A dead whale named Wally has washed up on a beach in southern California for at least the fifth time this month.

Despite multiple attempts to tow the female humpback whale out to sea to decompose naturally, her body just keeps on coming back to shore, and frustrated authorities have now started cutting her body up into little pieces so they can send it to landfill instead.

"This is kind of a crazy situation in that it keeps coming back," Justin Greenman, assistant stranding coordinator for California with the National Oceanic and Atmospheric Administration (NOAA) told Press Telegram.

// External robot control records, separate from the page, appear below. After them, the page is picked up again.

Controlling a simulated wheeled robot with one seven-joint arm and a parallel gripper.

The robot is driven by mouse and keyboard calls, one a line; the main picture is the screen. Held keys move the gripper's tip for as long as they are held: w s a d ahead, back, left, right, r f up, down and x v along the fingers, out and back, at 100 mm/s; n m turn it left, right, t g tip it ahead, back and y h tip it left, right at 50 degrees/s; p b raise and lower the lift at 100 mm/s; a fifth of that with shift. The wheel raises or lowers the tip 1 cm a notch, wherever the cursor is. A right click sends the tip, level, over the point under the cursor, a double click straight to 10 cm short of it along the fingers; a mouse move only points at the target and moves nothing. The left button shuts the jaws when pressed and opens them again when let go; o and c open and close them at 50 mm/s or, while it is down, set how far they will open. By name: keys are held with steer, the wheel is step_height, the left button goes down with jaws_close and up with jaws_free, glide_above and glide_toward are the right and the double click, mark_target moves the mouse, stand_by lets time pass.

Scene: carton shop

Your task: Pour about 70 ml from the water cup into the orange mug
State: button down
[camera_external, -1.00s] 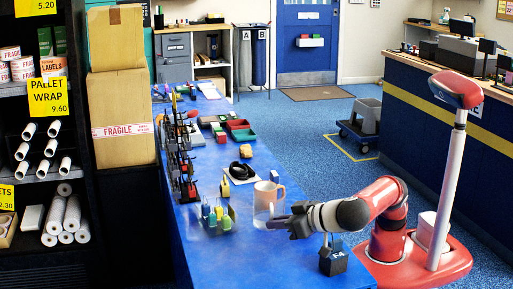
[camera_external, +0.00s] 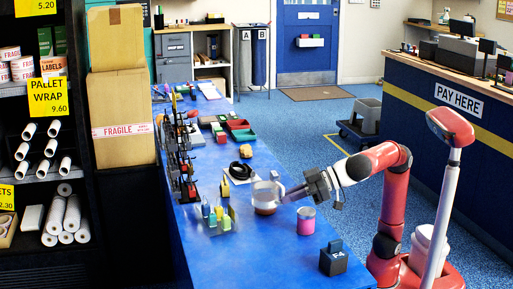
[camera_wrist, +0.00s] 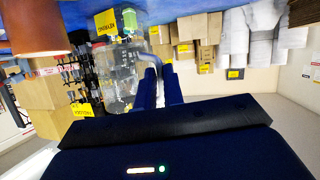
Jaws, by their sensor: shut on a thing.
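The clear water cup (camera_external: 268,187) is held by its side handle in my gripper (camera_external: 288,195), with the jaws shut on it. The cup also shows in the wrist view (camera_wrist: 122,78), see-through, in front of my fingertips (camera_wrist: 160,78). In the external view the cup overlaps the orange mug (camera_external: 265,210), whose lower part shows below it. I cannot tell whether they touch. The orange mug is large at the top left of the wrist view (camera_wrist: 35,28), apart from the cup there. The water level and exact tilt are unclear.
A pink cylinder (camera_external: 306,221) and a dark blue block (camera_external: 333,259) stand near my arm on the blue table (camera_external: 270,262).

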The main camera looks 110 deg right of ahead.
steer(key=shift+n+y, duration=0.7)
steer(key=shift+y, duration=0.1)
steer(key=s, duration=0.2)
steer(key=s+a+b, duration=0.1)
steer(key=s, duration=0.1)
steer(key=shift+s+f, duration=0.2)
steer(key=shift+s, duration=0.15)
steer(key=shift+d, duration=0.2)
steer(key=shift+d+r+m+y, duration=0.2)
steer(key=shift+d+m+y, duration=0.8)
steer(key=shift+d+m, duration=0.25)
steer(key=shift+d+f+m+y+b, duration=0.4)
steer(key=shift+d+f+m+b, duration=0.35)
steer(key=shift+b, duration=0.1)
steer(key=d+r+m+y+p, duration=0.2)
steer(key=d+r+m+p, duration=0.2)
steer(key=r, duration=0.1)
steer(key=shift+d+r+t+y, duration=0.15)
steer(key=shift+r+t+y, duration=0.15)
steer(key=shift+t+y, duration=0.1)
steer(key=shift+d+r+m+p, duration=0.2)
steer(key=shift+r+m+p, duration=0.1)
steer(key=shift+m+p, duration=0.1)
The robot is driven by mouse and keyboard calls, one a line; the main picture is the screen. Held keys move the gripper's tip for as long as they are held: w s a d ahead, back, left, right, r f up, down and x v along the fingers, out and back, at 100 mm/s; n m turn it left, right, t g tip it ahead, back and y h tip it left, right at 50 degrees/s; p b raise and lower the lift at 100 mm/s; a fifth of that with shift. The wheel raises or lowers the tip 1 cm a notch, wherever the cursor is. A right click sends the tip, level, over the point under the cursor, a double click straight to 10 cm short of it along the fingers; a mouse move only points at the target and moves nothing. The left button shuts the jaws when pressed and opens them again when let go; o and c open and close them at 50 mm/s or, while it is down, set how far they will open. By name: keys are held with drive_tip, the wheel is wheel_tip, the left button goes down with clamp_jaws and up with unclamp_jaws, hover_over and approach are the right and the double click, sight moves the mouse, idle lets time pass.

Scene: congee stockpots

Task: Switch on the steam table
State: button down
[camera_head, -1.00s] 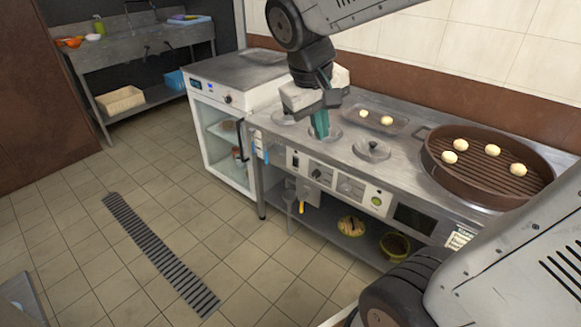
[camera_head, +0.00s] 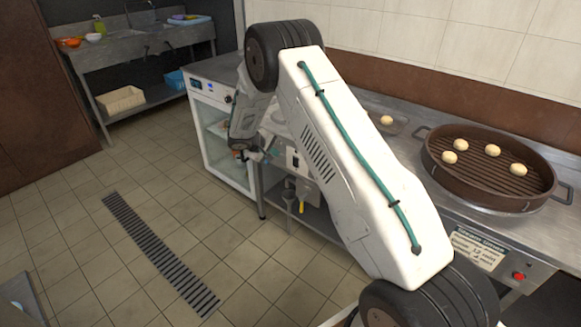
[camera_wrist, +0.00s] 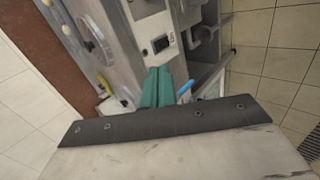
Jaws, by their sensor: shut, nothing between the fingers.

So what the heck is going on with the repeat appearances? As Greenman explains, it all comes down to a series of unfortunate logistical errors that have failed to get Wally's body far enough from shore to escape the currents and tides that pull her back in.

Poor Wally 🙁

In her better days, the humpback whale was well known around Newport Beach in southern California after aerial footage last year showed beautiful rainbow-hued spray coming from her blow hole. You can check it out below:

But on June 30th this year, when revellers began showing up to Dockwailer State Beach in Los Angeles to celebrate the July 4th long weekend, Wally's decomposing carcass washed up on the beach.

The ideal course of action in this situation is to leave the carcass there to decompose naturally - but according to NBC Los Angeles "the smell was pretty awful", and being around 90 metres (100 yards) away from an RV park on the biggest holiday weekend of the year, leaving Wally there wasn't really an option.

So the NOAA decided to tow her out to sea so that she could decompose in the ocean - potentially helping to feed other marine organisms in the process - which is the second best outcome.

To figure out how far to take her, the team modelled currents and winds, and determined that she'd need to be towed around 48 km (30 miles) in order for her bloated carcass to avoid being dragged back into the beach.

So far, so good. Except none of the lifeguard vessels at Dockweiler State Beach were large enough to have the fuel to drag the 35- to 40-tonne Wally out that far and then make the return journey… so they only took her roughly 24 km (15 miles) and hoped it would be far enough.

That might not sound that far, but the journey still took five hours. "It was something that was extremely strenuous to remove," the county's lifeguard captain, Kenichi Haskett, told Press Telegram.

Unfortunately, the effort was in vain, and a few days later, Wally was spotted near the beach at San Pedro.

Lifeguards towed her out to sea again, but pretty soon she washed up on Newport Beach, where lifeguards spent a whole day yanking her back out to sea… and then did the same thing again the next day after a southerly wind brought her back.

You can see footage of that below:

She was then spotted at Dana Point, where Harbour Patrol intercepted her floating body, and San Clemente State Beach, before washing up on Grandview Beach in Encinitas.

Recent attempts to get Wally back in the water using a bulldozer have since failed, with her weight popping two of the vehicle's tyres.

The National Marine Fisheries have now given permission for officials to cut up Wally's body and transport it to a San Diego landfill to get rid of it, as 10 News reports. The process was scheduled to begin at 5am on Monday.

It's a pretty sad outcome, but let's hope the experience of Wally helps life guards deal with whale carcasses better in future. 

A big part of the problem, in addition to the body not being towed out far enough, is that the NOAA didn't have the chance to perform a full necropsy on Wally - which is when they open the whale up and degas it before removing it from a beach - something that makes it much more likely to stay away from the shore.

"Obviously, it works better when the animal can be opened up and degassed," said Greenman.

Let's hope in future officials get things right the first time, because the Wally experience has been pretty awful for everyone involved.